Murray also argues there are other programs that need city money, which is always true in government.

"There are neighborhoods in this city that are poor and struggling, that need better community center facilities, drainage where flooding is going on—l could go through a list of things we as a city need to help," he says. "We have other issues we aren’t addressing."

But the mayor got a little harder to follow as he questioned whether more city funding is even the right approach.

Murray says more city money could make the feds less likely to help address homelessness in Seattle.

"I thought we had come together to make a huge push [with other West Coast cities] to get the federal government to reverse the policies going on since 1980 that resulted in this crisis," Murray says about the decision to declare a state of emergency. "Instead, the message advocates are saying is, ‘No, Seattle, you have the money.’ If we have the money, we don’t need a declaration of a state of emergency."

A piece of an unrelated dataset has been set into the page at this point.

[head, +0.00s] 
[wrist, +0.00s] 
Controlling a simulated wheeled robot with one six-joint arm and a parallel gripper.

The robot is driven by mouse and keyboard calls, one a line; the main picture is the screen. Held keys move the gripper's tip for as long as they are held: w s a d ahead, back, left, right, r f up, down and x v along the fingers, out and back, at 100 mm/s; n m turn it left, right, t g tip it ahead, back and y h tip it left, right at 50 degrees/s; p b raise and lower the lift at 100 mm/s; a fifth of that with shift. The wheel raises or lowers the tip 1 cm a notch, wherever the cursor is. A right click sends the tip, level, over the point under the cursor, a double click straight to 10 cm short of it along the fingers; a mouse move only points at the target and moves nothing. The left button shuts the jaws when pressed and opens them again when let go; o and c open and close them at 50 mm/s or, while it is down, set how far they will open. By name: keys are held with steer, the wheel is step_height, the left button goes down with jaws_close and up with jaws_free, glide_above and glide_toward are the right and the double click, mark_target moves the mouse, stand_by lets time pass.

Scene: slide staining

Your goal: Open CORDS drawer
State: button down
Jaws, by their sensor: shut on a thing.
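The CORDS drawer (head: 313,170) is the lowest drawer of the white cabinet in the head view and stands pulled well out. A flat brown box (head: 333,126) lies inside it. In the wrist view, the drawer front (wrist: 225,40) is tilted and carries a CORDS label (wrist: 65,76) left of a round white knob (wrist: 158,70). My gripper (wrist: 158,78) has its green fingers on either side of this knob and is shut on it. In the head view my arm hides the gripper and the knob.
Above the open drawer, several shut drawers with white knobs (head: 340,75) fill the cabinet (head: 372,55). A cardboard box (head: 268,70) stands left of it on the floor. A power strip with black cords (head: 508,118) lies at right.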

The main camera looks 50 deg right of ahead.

But can't both be true? We need more city money and more help from the feds. Even with the declaration of the state of emergency, it seems unlikely that the feds will come through for Seattle—especially in any immediate way to address people sleeping outside right now. Doesn't spending more and more demonstrate the very severity of our emergency? And what about Portland and Los Angeles, which plan to spend $30 million and $100 million in new money, respectively?

"If we continue to add money, it’s easy for people in the Congressional delegation and legislature to feel like Seattle can solve it," Murray says.

Alison Eisinger, an advocate who's supporting Licata's plan, wrote in an e-mail that she doesn't "grasp the mayor's logic," and advocates are "not saying that the city can solve big issues alone."

During his time in the legislature, Murray fought for social services, Eisinger says, "but his emergency response is not proportionate to the plain facts in front of all our eyes."

Even with the city's current 1,600-bed shelter system, about 3,000 people are sleeping on the streets right now.

Murray says the city is already spending a lot on homelessness—about $40 million a year plus $1.5 million in new money next year and $5 million in one-time emergency funding—including on some programs that an analysis by his administration found don't work. He says pressing needs like mental health care and drug treatment just can't be met without more state and federal help.

In his letter to council members, he writes, "the answer is not simply to build more shelter beds... Far too many adults and children are being served by a mat on the floor without connection to these needed services."

"I feel like I’ve been more aggressive on homelessness than any mayor," Murray told me yesterday. "My predecessor couldn’t get encampment legislation through. I got it passed. We've had a terrible time with every neighborhood [that's getting an encampment], but we're proceeding. I've increased funding and shelter beds. I don't think anyone can say this administration hasn’t stepped up."